Et si la santé florissante des grandes entreprises ne rejaillit pas sur l'ensemble du pays, c'est que ces profits vont ensuite pour l'essentiel dans la poche des actionnaires et des hauts cadres de ces entreprises.
La «France qui s'appauvrit» est celle des salariés, des retraités, des chômeurs, à qui on refuse depuis des années toute augmentation sérieuse des salaires et dont les revenus sont rognés par différents biais. Mais quand il s'agit de dividendes, de stock-options ou de parachutes superdorés, «pauvreté» n'est pas le mot qui convient. Les dividendes distribués aux actionnaires des entreprises du CAC 40 (la moitié de la capitalisation boursière) ont augmenté de 13% rien que pour les six premiers mois de 2005, un pourcentage qui sera réévalué d'ici à la fin de l'année. Rien que pour la période 2002-2004, les dividendes distribués représentaient 50 milliards d'euros, ce qui permet au passage aux patrons du CAC 40 d'être les mieux payés d'Europe.
Quant aux stock-options, elles recèlent près de six milliards d'euros de gain potentiel, ce qui représenterait une hausse de 29% par rapport à l'an dernier.

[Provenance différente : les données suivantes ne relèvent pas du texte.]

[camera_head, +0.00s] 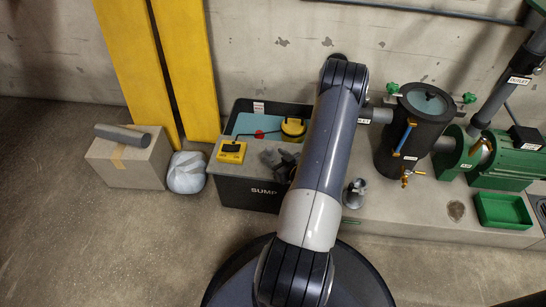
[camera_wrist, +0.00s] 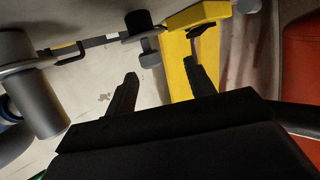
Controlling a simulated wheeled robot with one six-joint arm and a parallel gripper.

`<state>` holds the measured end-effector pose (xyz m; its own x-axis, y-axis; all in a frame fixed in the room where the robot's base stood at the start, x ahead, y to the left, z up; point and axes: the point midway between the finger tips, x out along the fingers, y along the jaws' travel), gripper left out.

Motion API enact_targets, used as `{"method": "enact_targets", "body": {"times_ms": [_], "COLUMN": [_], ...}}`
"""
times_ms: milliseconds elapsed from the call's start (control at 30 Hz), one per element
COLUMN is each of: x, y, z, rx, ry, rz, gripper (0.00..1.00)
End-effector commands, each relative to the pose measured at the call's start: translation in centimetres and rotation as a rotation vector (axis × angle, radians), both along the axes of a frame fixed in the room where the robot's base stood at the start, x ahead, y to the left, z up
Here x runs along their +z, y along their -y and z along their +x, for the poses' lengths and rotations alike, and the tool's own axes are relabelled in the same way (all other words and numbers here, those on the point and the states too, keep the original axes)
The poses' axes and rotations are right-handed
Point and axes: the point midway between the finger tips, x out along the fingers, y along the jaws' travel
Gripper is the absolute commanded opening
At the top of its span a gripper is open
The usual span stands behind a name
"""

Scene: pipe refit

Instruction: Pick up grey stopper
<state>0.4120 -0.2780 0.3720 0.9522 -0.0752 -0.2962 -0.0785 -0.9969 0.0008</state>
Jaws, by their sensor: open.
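A small grey metallic piece (camera_head: 355,193), perhaps the grey stopper, stands on the concrete ledge (camera_head: 410,213) just right of my arm in the head view. In the wrist view my gripper (camera_wrist: 162,68) has its two dark fingers spread apart with nothing held between them. A thick grey cylinder (camera_wrist: 40,103) shows at the left of that view, apart from the fingers. I cannot tell whether the stopper shows there. My arm crosses the middle of the head view and hides part of the ledge and the sump box.
The dark sump box (camera_head: 235,190) stands left of my arm, with a yellow device (camera_head: 231,152) on it. A black cylindrical tank (camera_head: 402,145) and a green pump (camera_head: 508,160) stand to the right. A green tray (camera_head: 503,211) sits on the ledge. The floor at left front is clear.

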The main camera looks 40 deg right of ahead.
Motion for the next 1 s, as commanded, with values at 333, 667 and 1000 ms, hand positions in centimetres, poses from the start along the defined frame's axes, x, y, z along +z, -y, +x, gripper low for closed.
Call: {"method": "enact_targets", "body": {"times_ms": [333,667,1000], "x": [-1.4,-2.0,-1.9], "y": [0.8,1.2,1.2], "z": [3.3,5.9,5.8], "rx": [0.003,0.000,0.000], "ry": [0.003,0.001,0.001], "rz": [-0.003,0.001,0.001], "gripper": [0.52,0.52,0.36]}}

Un pactole que se partageront quelque 140000 privilégiés, ceux-là mêmes qui mentent ou font mentir à leurs salariés en prétendant qu'il n'y a pas d'argent pour augmenter les salaires!

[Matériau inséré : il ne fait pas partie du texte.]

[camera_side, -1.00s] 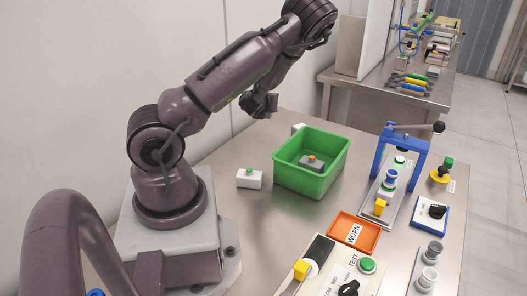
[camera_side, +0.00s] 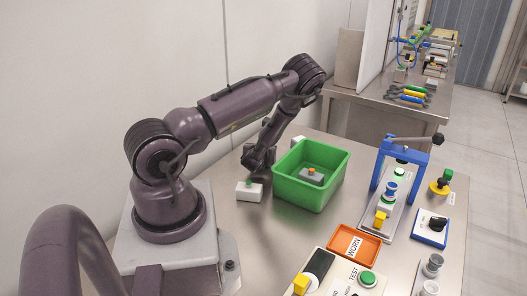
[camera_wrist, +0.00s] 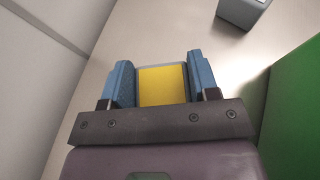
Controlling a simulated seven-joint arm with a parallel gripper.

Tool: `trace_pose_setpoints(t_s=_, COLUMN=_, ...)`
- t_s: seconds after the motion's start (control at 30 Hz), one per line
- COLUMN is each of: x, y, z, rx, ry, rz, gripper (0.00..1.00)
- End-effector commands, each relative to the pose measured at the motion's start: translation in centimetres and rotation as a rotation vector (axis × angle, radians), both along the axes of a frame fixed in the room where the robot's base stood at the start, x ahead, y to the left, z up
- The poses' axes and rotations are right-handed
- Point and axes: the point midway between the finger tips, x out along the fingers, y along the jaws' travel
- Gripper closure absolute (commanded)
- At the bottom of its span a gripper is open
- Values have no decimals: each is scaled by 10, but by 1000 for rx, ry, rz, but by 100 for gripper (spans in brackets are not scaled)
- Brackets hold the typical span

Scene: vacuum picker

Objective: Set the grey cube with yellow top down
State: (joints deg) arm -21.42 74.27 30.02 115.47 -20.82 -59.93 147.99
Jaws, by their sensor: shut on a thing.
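The grey cube with yellow top (camera_wrist: 163,86) is between the two blue-padded fingers of my gripper (camera_wrist: 160,83) in the wrist view, its yellow face toward the camera. My gripper is shut on it. In the side view my gripper (camera_side: 259,160) is low, just left of the green bin and behind the white block with a green button. The cube is hard to make out there. I cannot tell whether it touches the table.
The green bin (camera_side: 308,195) stands close to the right of my gripper, with a grey block with an orange button (camera_side: 311,177) inside. A white block with a green button (camera_side: 249,191) is in front. A grey block (camera_wrist: 243,12) lies ahead in the wrist view. An orange WORN tray (camera_side: 355,245) is farther right.

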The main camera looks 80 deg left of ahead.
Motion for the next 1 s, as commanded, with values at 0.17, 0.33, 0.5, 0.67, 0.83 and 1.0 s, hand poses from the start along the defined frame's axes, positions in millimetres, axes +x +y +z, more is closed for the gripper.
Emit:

Le patronat bénéficie au passage de quelque 50 milliards d'euros que l'État lui distribue, bon an mal an, en aides diverses, exonérations de charges et cadeaux fiscaux de toutes sortes. Mais cela n'a pas empêché la représentante de la France dorée sur tranche de conclure ses propos à la télévision en réclamant que l'État remette la main à la poche, cette fois en baissant des prélèvements qui n'ont pourtant pas cessé de diminuer ces dernières années: «Les entreprises sont surtaxées, dans aucun pays elle ne supportent des prélèvements aussi élevés que chez nous. Il faut leur donner plus d'air», a dit Madame Parisot.
Va-t-on encore dire que ce sont les salariés qui défendent leur emploi et leur salaire qui en veulent toujours plus?